Is it data sharing problem? Will 2 threading use a single package? And if data sharing is the problem, why OpenMP doesn't have this issue? Thanks

Best Regards

There are a lot of differences between machines - sharing costs, memory bandwidth, cache sizes, etc. Anything can cause the difference.
As for OpenMP, well, it's just different program with different requirements for memory bandwidth, sharing, caches, etc. It would be more strange if they would behave exactly equally.

OpenMP uses a thread pooling concept whereby the threads in an OpenMP pool stay alive for a short period following a parallel region. This is called blocking time. The advantage is, after exiting a parallel region, should your program run for less than this blocking time and then start a new parallel region then these threads resume. The anciliary threads wait loop is somewhat like a SpinWait - relatively low overhead. Should the time between parallel regions exceed the blocking time, then the ancilary threads will suspend themselves on an event/condition variable, but not exit. This thread pooling may be the reason for the performance difference.
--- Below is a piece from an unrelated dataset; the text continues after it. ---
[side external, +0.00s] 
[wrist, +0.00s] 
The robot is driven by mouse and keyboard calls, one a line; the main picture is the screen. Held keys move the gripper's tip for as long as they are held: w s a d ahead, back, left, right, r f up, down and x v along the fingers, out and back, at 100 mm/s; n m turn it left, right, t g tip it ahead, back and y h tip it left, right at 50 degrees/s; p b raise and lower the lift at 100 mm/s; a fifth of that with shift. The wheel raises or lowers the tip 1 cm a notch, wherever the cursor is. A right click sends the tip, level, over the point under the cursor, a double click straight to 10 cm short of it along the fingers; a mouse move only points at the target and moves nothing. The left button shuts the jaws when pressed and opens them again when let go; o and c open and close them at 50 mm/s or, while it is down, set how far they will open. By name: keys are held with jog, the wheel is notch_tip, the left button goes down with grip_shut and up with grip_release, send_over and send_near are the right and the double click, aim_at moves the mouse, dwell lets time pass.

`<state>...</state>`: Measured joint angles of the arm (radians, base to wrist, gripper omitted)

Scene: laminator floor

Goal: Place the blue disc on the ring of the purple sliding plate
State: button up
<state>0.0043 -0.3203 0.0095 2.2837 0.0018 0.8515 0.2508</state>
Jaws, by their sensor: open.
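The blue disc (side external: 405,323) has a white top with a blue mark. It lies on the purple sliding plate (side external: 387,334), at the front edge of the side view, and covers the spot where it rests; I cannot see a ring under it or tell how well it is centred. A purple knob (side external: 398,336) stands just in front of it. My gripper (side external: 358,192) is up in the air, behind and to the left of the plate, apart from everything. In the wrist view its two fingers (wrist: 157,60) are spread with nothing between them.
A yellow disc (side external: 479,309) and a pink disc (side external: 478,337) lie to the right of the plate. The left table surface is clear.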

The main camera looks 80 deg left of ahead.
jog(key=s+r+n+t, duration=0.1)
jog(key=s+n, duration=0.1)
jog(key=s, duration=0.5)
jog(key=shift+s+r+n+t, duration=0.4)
Pthread model, is often coded: Serial section, run to parallel region, start additional threads, wait for additional threads to complete (often with serial thread not participating in parallel region), additional threads terminate, serial thread resumes.

This technique has two problems: Overhead to start/stop thread team, and cache load of serial thread not necessarily available for use by one/more threads of thread team.

You can code your Pthread model similar to OpenMP (keep a pool running on a block time, and fall back to wait on condition variable when block time expires). Or simply use OpenMP, which does this for you. (Or consider using TBB, Cilk+, QuickThread, or othre tasking based thread models).

Jim Dempsey

Currently, I implemented a pthread pool and each thread will wait (fall asleep) if there is no job to do. So I can imagine the overhead to wake up the threads. But I've tested this sleep and wake up mechanism while comparing to use pthread_create, pthread_join respectively. The overhead is not heavy as in my benchmark (32bit binary on 32bit machine, I didn't do the benchmark for 64bit machine yet). So, my question remains in doubt. Part of the pseudo code is simple, just as

int idx;
for (idx = 0 ; idx < count ; ++idx) {
    doSomething(obj[idx]);
}

I use OpenMP and pthread pool to parallelize the for loop, the results for both implementation are the same. But the performance improvement is different.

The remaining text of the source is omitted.